The committee’s bill draft analysis would replace that ambiguity with three clear categories:
- Fully nonprofit owners would keep their exemption, provided they continue to meet income-restriction and use requirements.
- Partnerships with a government-supported partner, such as a public housing authority or a nonprofit receiving grants, below-market financing, or regulatory assistance tied to affordability, would also remain eligible.
- Purely private partnerships and LLCs without government backing would lose access entirely, even if they rent units at below-market rates.
The committee frames the change as a return to original legislative intent: the exemption was written for charitable housing providers, not as a financing sweetener for commercial real estate ventures that happen to serve lower-income tenants. It is worth noting that this characterization comes from the committee itself; no independent fiscal or legal analysis of the problem’s scope has been published alongside the proposal.

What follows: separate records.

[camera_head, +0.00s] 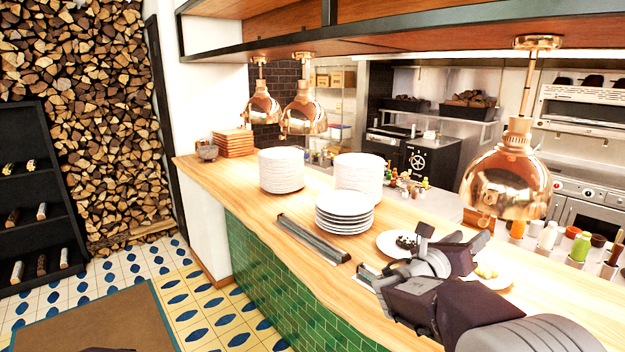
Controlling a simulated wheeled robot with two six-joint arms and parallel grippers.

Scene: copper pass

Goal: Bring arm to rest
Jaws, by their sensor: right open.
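My right arm comes in from the lower right of the head view and reaches over the wooden counter. My right gripper (448,240) is open above a white plate near the counter's middle right. I see nothing held between its fingers. The plate (388,245) carries some dark food and is partly hidden behind the gripper. Another white plate (503,281) with pale yellow food lies just right of the gripper, partly covered by my arm.
The wooden counter (240,187) holds plate stacks (281,170) and a metal rail (312,238) along its front edge. Bottles (548,235) stand at the right.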

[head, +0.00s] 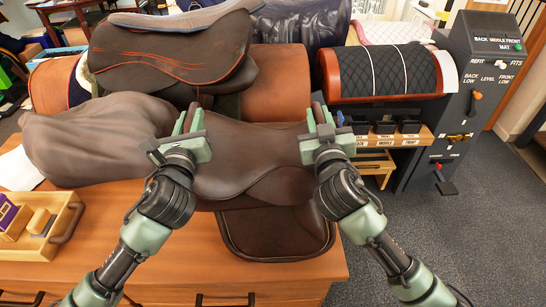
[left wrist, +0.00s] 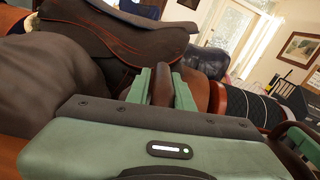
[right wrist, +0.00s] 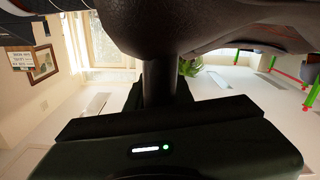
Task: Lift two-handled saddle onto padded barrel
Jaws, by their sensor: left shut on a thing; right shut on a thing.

How a federal tax credit created the gray area
The root of the problem runs through Washington. The federal Low-Income Housing Tax Credit program, known as LIHTC, has been the dominant financing engine for affordable housing construction nationwide since Congress created it in 1986. A typical LIHTC deal is structured as a limited partnership: a for-profit investor buys federal tax credits by putting equity into the project, while a nonprofit or developer serves as the general partner responsible for operations.
That structure is not inherently abusive; it is how Congress designed the program to channel private capital into housing the market would not otherwise build. But the committee’s interim findings describe a pattern in which some developers have stretched the model well past its charitable purpose. In those arrangements, according to the committee, the for-profit side captures the bulk of the financial benefit, including a state property tax exemption that was never intended to subsidize private returns. County assessors, bound by the current statutory text and limited to the information disclosed on AV-10 forms, have had few tools to challenge structures that technically satisfy the law.
A court case that exposed the gap
The tension surfaced in court more than a decade ago. In In re Blue Ridge Housing of Bakersville LLC (N.C. Court of Appeals, No. COA13-1432, filed January 2014), a for-profit developer sought a property tax exemption for an affordable housing project in Mitchell County. The Court of Appeals ruled that the for-profit LLC did not qualify under G.S. 105-278.6, holding that its for-profit status was incompatible with the statute’s requirement of charitable ownership. The North Carolina Supreme Court declined further review, leaving the appellate ruling and its principle intact. However, the decision did not address every possible ownership configuration.
Tax advisers and developers took note. In the years that followed, according to the committee’s account, partnership structures were refined to include a nominal nonprofit partner sufficient to satisfy the statute’s letter while arguably departing from its spirit. The committee’s proposal is a direct legislative answer to that pattern.
Unanswered questions about money and housing supply
The proposal’s most conspicuous gap is fiscal. No official impact analysis has been released, and no individual county has published even a rough estimate of the revenue currently lost to the structures the bill would prohibit. The committee report discusses the scope of the problem in general terms, but a precise count of affected properties has not been made public. Without that baseline, county budget offices cannot forecast how much additional tax revenue they might recover or how quickly the change would register.
The potential downside is equally uncertain. Nonprofit housing developers that currently partner with private firms to finance construction could face higher costs if their joint ventures no longer qualify for the exemption. No offsetting subsidy or supplemental tax credit has been proposed alongside the rule change. That raises a question the committee has not yet addressed with formal economic modeling: could tightening the exemption inadvertently slow the construction of income-restricted housing in a state where fast-growing counties already face severe shortages?
No public testimony from county tax officials, developers, or housing advocates appears in the primary committee record released with the proposal. Until those perspectives enter the formal legislative debate, the practical effects remain a matter of projection.
A long road from committee room to statute book
The bill draft has cleared the committee stage but has not been introduced as formal legislation on the House floor. In Raleigh, the distance between a committee proposal and an enacted law can be considerable: a floor vote, potential amendments, and Senate consideration all remain unscheduled as of late April 2026.
For now, counties, developers, and the nonprofit housing organizations caught in between are watching the same open question: whether a targeted fix to one property tax exemption can strengthen local tax bases without shrinking the pipeline of affordable homes North Carolina’s fastest-growing communities are counting on.